● PROBLEM DETAILS:
In the data that follows, count each line holding the string "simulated"; answer with the number only.

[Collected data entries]

————————

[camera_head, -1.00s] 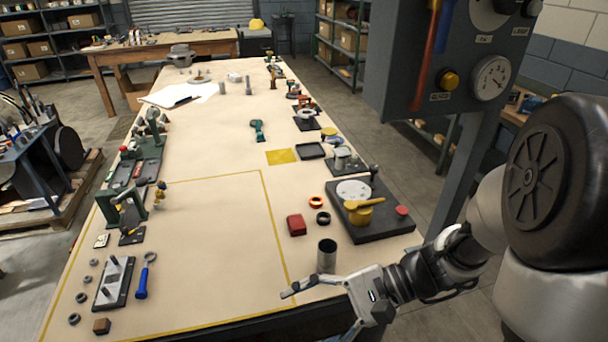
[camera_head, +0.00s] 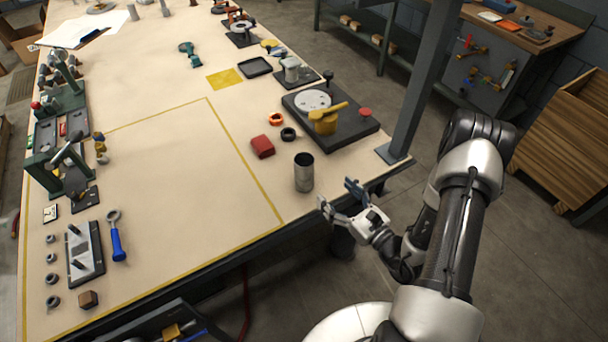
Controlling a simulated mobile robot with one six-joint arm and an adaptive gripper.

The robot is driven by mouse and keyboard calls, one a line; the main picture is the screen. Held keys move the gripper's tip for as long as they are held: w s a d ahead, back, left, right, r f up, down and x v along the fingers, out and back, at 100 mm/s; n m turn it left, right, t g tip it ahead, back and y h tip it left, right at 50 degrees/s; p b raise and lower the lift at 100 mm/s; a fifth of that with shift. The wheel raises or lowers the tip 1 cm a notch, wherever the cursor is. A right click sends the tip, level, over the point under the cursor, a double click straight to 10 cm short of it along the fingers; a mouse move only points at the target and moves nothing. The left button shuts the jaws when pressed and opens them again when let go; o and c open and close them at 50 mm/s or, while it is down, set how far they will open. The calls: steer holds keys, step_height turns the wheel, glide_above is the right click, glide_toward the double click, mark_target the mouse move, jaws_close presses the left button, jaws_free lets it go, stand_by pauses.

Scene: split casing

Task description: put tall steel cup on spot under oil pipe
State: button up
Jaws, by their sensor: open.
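The tall steel cup (camera_head: 304,174) stands upright on the table near its front right edge, with its open top up. My gripper (camera_head: 337,193) is just right of the cup, near the table edge. Its two fingers are spread with nothing between them, pointing towards the cup, and look apart from it. I cannot make out for sure which fixture is the oil pipe or where the spot under it is. A green stand with brass-coloured fittings (camera_head: 66,168) is at the left edge.
Behind the cup are a red block (camera_head: 262,146), black and orange rings, and a dark plate (camera_head: 356,131) with a yellow part. A grey post (camera_head: 420,90) rises at the right. A blue-handled wrench (camera_head: 117,240) lies left. The table's middle is clear.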

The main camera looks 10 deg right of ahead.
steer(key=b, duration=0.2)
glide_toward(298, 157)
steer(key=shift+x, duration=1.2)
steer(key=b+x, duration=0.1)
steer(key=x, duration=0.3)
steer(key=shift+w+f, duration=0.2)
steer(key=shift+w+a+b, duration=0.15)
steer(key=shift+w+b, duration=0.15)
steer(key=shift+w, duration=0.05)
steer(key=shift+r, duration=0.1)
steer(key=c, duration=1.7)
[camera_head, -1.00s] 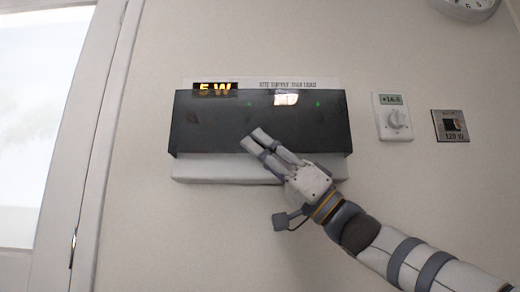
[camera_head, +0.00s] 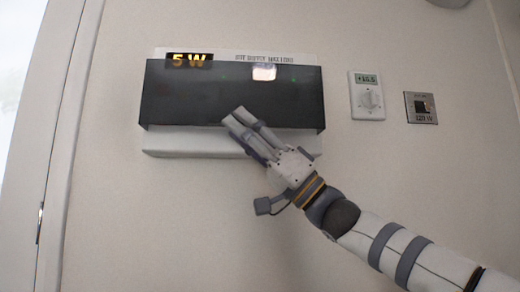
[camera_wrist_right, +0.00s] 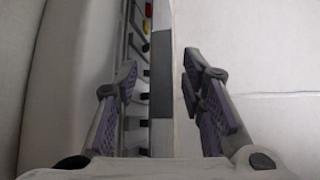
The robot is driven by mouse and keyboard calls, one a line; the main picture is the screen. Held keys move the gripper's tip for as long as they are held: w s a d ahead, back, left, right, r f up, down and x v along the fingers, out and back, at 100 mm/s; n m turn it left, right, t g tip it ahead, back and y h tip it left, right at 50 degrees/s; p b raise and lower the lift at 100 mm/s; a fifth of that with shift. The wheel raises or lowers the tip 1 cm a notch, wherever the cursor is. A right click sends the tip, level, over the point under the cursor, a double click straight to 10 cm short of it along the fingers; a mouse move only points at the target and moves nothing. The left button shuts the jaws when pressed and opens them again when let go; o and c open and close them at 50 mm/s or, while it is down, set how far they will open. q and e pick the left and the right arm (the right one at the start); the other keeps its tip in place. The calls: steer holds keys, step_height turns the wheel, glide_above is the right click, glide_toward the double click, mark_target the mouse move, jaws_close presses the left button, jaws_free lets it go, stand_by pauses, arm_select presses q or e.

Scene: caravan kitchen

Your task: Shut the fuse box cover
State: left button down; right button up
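The fuse box cover (camera_head: 190,98) is a wide dark panel on the wall in the head view. Its lower edge seems to stand out in front of the white fuse box housing (camera_head: 190,146), which shows below it. My right gripper (camera_head: 240,118) comes up from the lower right and overlaps the cover's lower edge. The right wrist view shows its fingers (camera_wrist_right: 163,92) spread apart, with a narrow white and grey strip between them. Coloured and black fuse switches (camera_wrist_right: 143,45) show beside that strip. Contact with the cover cannot be told. My left gripper is not in view.
A thermostat (camera_head: 367,97) and a metal 12 V socket plate (camera_head: 420,107) are on the wall to the right. A lit "5 W" display (camera_head: 190,61) sits at the cover's upper left. A door frame (camera_head: 60,150) stands at the left. The wall below is bare.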

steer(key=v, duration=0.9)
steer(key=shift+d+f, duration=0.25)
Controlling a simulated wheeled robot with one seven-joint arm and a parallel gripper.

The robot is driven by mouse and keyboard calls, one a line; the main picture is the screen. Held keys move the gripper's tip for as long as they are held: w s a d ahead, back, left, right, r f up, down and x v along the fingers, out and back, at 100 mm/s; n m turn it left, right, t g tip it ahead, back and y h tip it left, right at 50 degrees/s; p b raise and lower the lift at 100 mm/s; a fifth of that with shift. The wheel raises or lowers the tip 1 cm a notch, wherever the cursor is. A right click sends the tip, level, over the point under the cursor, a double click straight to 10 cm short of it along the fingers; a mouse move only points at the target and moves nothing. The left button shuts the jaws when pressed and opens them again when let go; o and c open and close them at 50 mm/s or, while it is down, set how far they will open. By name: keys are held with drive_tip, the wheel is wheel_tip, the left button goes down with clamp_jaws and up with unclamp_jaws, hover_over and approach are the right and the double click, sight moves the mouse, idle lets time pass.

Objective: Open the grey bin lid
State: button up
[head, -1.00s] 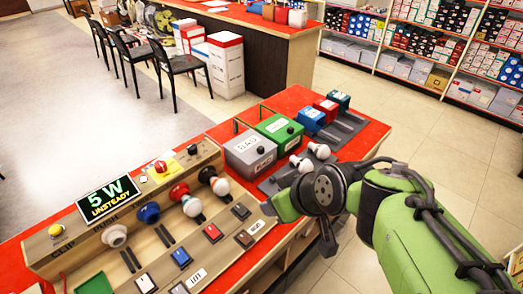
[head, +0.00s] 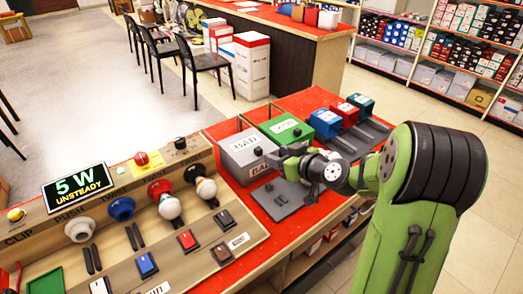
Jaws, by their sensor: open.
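The grey bin (head: 238,160) stands on the red bench top in the head view, with "BAD" lettering on its lid and front. Its grey lid (head: 244,142) looks closed and carries a black knob (head: 258,152). My gripper (head: 279,163) is open, just right of the knob and in front of the green bin. I cannot tell whether a finger touches the grey bin. My wrist and arm come in from the right and hide part of the bench behind them.
A green bin (head: 290,130) stands directly right of the grey one, then blue (head: 325,123) and red (head: 346,115) bins. A grey tray (head: 281,198) lies in front. A wooden panel (head: 190,262) with bulbs and switches fills the left.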

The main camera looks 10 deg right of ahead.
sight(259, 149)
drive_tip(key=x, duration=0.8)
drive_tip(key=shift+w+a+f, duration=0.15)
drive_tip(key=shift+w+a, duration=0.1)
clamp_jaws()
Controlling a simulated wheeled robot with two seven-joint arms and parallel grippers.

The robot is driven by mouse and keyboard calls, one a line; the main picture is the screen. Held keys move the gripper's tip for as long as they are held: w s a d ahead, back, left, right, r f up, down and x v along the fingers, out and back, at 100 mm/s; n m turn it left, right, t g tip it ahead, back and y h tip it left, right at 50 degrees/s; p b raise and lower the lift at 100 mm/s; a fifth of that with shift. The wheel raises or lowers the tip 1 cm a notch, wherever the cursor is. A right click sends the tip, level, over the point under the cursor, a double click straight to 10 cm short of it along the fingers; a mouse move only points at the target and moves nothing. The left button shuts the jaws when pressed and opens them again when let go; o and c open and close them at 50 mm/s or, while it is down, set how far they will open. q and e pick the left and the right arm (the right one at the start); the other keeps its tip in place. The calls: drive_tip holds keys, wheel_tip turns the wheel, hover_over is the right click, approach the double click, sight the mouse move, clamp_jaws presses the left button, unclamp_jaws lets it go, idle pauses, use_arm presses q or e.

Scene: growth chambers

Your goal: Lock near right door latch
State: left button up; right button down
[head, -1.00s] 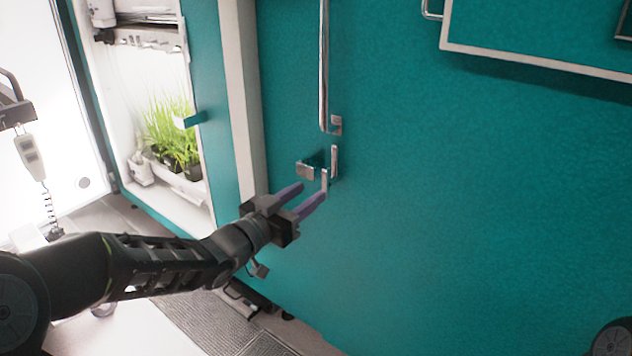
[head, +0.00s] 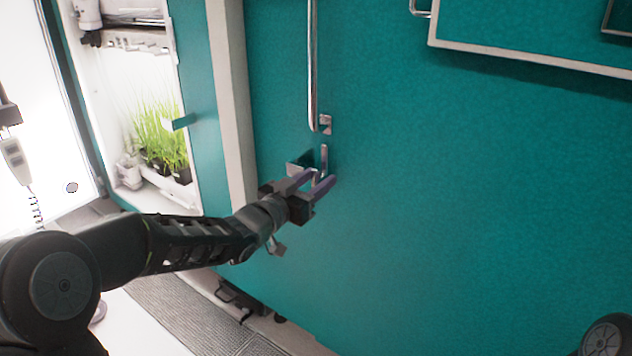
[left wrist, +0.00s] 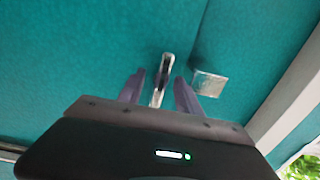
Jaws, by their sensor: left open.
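The near right door latch (head: 324,158) is a small silver lever on the teal door (head: 430,200), just below the long vertical handle. A silver catch block (left wrist: 208,83) sits beside it, on the right in the left wrist view. My left gripper (head: 317,181) is open, its two purple fingers at the latch. In the left wrist view the latch lever (left wrist: 161,75) stands between the fingers (left wrist: 159,88), with a gap to each. The fingers partly hide the lower latch in the head view. My right gripper is not in view.
The silver vertical handle (head: 312,65) rises above the latch. A pale door frame edge (head: 230,100) runs to the left, with an open lit chamber holding green seedlings (head: 160,135) beyond it. The door surface to the right of the latch is bare.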

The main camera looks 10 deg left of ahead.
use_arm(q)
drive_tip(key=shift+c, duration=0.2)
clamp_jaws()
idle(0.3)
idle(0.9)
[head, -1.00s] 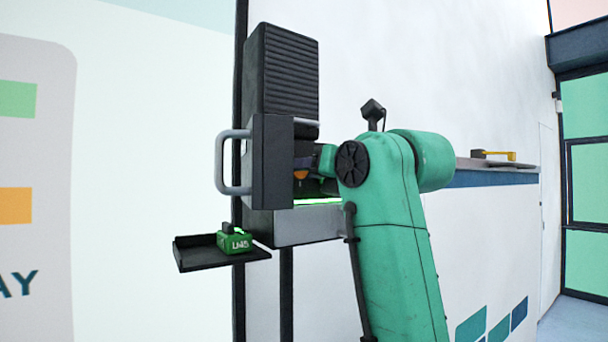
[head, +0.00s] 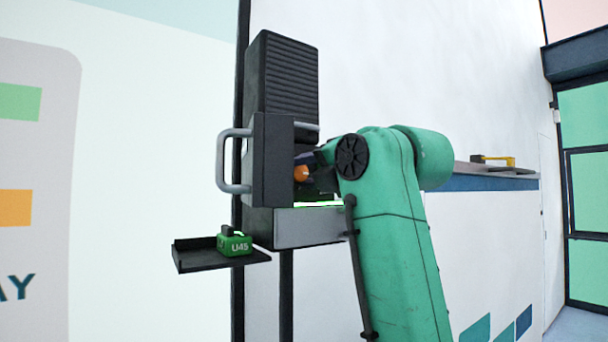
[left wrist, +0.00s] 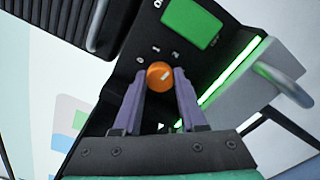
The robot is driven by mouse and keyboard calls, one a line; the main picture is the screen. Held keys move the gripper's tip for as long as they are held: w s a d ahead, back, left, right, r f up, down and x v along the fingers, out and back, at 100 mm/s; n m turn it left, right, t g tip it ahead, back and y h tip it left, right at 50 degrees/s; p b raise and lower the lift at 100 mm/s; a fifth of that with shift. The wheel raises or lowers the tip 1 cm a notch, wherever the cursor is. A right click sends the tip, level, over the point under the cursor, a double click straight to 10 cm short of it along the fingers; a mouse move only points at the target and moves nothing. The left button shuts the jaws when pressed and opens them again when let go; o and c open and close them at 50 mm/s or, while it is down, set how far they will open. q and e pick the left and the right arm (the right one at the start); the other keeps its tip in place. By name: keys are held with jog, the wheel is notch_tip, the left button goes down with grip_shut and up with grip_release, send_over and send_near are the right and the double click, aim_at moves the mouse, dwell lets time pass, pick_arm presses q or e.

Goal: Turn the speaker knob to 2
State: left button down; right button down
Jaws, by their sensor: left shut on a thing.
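The orange speaker knob (left wrist: 159,75) sits on a black panel in the left wrist view, with a white pointer line on its face. Small white marks, partly hard to read, are printed on the panel above it. The knob also shows in the head view (head: 301,173), inside the dark cabinet. My left gripper (left wrist: 161,82) is shut on the knob, with one purple finger on each side. In the head view the fingers are mostly hidden by my arm and the cabinet. My right gripper is in neither view.
An open black door with a grey handle (head: 232,162) stands left of the knob. A green block marked U45 (head: 235,243) sits on a small black tray (head: 190,263) below. A green screen (left wrist: 190,22) and a lit green strip (left wrist: 230,73) are near the knob.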

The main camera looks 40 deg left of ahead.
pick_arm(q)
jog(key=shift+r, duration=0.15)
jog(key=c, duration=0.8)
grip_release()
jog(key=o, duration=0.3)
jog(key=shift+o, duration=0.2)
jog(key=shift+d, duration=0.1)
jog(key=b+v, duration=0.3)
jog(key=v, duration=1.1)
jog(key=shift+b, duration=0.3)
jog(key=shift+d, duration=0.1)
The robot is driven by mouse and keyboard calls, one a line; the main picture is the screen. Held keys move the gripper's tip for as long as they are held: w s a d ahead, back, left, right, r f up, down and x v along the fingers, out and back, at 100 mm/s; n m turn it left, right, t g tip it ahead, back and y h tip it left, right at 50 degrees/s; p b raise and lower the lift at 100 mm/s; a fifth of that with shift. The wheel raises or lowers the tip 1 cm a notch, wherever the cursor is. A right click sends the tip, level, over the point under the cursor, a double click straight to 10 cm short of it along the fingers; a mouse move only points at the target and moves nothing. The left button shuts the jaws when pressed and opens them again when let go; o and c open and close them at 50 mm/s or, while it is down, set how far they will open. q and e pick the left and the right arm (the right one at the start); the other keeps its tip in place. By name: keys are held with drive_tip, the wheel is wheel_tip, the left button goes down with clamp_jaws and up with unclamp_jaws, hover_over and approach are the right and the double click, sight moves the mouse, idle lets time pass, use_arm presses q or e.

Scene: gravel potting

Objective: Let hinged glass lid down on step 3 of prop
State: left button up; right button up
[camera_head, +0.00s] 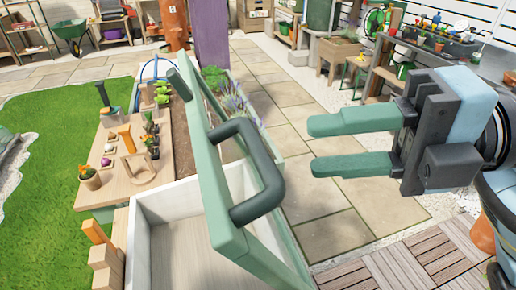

————————

● EXERCISE RESPONSE:
3